March 16 (Reuters) – El Salvador has subjected some nationals deported from the U.S. to enforced disappearance and arbitrary detention without revealing their whereabouts or bringing them before a judge, a report by Human Rights Watch said on Monday.
• According to the New York-based human rights group, the 11 Salvadorans affected were among the more than 9,000 Salvadorans deported since early January 2025 under U.S. President Donald Trump.
• “The United States should stop casting people into the black hole of El Salvador’s prison system,” said HRW Americas Director Juanita Goebertus.
• Trump invoked the 1798 Alien Enemy Act, a little-used wartime law, to deport immigrants considered a national security risk with no due process.
• Neither the U.S. nor El Salvador has presented evidence the detained Salvadorans are gang members, beyond U.S. claims that some belong to the MS-13 gang, Human Rights Watch added.
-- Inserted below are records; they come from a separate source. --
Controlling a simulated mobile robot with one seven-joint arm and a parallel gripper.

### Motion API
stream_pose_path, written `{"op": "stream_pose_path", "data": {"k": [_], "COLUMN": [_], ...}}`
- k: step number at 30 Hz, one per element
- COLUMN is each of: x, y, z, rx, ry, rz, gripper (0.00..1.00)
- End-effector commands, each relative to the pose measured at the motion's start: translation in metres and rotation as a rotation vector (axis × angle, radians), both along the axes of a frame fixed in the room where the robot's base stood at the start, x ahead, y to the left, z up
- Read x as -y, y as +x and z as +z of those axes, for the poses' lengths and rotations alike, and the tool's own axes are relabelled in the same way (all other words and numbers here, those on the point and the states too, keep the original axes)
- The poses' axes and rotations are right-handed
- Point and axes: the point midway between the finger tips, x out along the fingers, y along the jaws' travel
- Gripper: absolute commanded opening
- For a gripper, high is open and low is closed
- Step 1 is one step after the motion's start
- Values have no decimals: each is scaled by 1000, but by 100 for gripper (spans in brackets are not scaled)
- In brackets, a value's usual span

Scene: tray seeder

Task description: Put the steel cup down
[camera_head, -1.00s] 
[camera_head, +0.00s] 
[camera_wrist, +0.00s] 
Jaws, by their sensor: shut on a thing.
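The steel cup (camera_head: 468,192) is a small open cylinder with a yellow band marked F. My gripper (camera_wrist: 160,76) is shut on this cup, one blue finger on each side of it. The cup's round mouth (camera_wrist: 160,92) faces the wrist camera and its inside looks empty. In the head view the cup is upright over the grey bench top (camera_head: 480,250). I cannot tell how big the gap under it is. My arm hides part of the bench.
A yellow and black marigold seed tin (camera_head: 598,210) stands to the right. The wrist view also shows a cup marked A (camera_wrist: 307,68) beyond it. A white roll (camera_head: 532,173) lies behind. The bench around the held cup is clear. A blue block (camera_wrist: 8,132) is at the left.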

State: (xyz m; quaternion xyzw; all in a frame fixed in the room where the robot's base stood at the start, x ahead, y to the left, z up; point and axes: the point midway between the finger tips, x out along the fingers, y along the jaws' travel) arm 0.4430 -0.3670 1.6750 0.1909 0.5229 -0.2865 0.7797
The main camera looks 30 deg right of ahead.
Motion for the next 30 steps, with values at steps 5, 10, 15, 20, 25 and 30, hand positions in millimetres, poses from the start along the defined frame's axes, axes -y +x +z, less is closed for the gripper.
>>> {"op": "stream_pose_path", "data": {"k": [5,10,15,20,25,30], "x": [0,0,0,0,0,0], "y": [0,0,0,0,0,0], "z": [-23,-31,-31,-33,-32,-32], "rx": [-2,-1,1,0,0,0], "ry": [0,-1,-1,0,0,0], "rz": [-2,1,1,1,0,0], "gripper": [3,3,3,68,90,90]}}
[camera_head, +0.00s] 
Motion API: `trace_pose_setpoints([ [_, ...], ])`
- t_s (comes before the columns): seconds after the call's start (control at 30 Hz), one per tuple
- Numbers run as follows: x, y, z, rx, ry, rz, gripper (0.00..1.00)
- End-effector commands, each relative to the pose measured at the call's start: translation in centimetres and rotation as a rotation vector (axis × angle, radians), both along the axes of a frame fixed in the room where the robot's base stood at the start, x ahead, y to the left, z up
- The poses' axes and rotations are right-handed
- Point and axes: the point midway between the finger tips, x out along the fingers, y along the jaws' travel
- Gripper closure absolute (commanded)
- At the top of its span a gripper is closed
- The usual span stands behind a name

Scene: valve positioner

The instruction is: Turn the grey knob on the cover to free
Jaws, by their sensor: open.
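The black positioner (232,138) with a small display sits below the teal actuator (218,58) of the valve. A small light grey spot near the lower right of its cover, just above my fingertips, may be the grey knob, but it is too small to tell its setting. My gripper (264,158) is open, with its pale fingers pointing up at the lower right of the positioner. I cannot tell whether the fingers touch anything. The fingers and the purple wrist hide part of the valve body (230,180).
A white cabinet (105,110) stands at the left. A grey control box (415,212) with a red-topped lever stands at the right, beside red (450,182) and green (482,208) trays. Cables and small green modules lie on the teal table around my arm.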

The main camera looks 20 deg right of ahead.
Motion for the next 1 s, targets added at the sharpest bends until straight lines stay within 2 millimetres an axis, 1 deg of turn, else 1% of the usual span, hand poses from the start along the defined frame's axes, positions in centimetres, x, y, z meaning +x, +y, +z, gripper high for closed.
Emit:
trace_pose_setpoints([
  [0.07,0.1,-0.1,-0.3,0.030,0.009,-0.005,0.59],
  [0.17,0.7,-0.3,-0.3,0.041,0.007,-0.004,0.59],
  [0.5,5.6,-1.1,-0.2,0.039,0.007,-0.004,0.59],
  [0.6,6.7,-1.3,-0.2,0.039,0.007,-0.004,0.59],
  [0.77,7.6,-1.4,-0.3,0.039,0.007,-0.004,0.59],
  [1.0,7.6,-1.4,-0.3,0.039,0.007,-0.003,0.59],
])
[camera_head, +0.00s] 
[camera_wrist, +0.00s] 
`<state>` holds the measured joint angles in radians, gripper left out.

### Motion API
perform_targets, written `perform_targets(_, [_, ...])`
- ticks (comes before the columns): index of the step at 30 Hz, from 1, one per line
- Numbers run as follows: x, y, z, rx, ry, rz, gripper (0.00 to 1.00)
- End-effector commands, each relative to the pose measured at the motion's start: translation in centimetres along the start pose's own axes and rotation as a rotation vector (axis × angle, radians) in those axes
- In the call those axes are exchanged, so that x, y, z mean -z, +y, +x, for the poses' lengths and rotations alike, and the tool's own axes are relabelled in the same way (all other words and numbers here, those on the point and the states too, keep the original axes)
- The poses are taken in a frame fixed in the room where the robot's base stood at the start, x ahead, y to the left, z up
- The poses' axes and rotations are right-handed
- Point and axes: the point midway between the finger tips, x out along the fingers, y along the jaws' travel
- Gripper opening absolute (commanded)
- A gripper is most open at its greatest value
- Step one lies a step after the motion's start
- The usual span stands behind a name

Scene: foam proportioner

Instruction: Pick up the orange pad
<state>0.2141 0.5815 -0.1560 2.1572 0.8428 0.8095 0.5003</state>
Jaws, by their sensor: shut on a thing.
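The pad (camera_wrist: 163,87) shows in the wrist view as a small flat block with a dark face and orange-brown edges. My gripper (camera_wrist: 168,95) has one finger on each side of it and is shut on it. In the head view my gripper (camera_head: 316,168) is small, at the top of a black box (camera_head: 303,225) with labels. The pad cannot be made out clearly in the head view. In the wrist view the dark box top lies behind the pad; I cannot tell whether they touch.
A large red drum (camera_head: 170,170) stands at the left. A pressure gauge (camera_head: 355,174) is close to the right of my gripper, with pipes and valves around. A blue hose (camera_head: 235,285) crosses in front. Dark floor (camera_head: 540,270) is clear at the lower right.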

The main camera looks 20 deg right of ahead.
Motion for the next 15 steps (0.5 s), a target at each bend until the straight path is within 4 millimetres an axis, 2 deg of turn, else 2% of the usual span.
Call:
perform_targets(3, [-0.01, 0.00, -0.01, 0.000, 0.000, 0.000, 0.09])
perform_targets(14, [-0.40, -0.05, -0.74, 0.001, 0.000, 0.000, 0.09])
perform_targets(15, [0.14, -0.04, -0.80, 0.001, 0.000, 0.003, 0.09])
• El Salvador’s government did not immediately respond to a request for comment from Reuters on the HRW report.
• Lawyers and family members denied the men had any gang links and said they were often left unaware of detainees’ locations.
• Human Rights Watch interviewed 20 relatives and lawyers of 11 Salvadorans deported between mid-March and mid-October 2025 and immediately detained, finding none had been brought before a judge or allowed contact with family.
• Some of the 11 people affected were sent to El Salvador in March 2025 with 252 Venezuelans and held at a maximum-security confinement center known as CECOT, the report said.
CONTEXT FOR DEPORTATIONS
• Only 10.5% of the more than 9,000 people deported from the U.S. to El Salvador since January 2025 were convicted in the U.S. of a violent or potentially violent crime, according to HRW.
• Trump’s deportations of Venezuelans to El Salvador drew strong criticism from human rights groups and spawned a legal battle.
• El Salvador’s President Nayib Bukele declared a state of emergency in March 2022, which remains in place today, resulting in a campaign of mass arrests and the suspension of due process rights.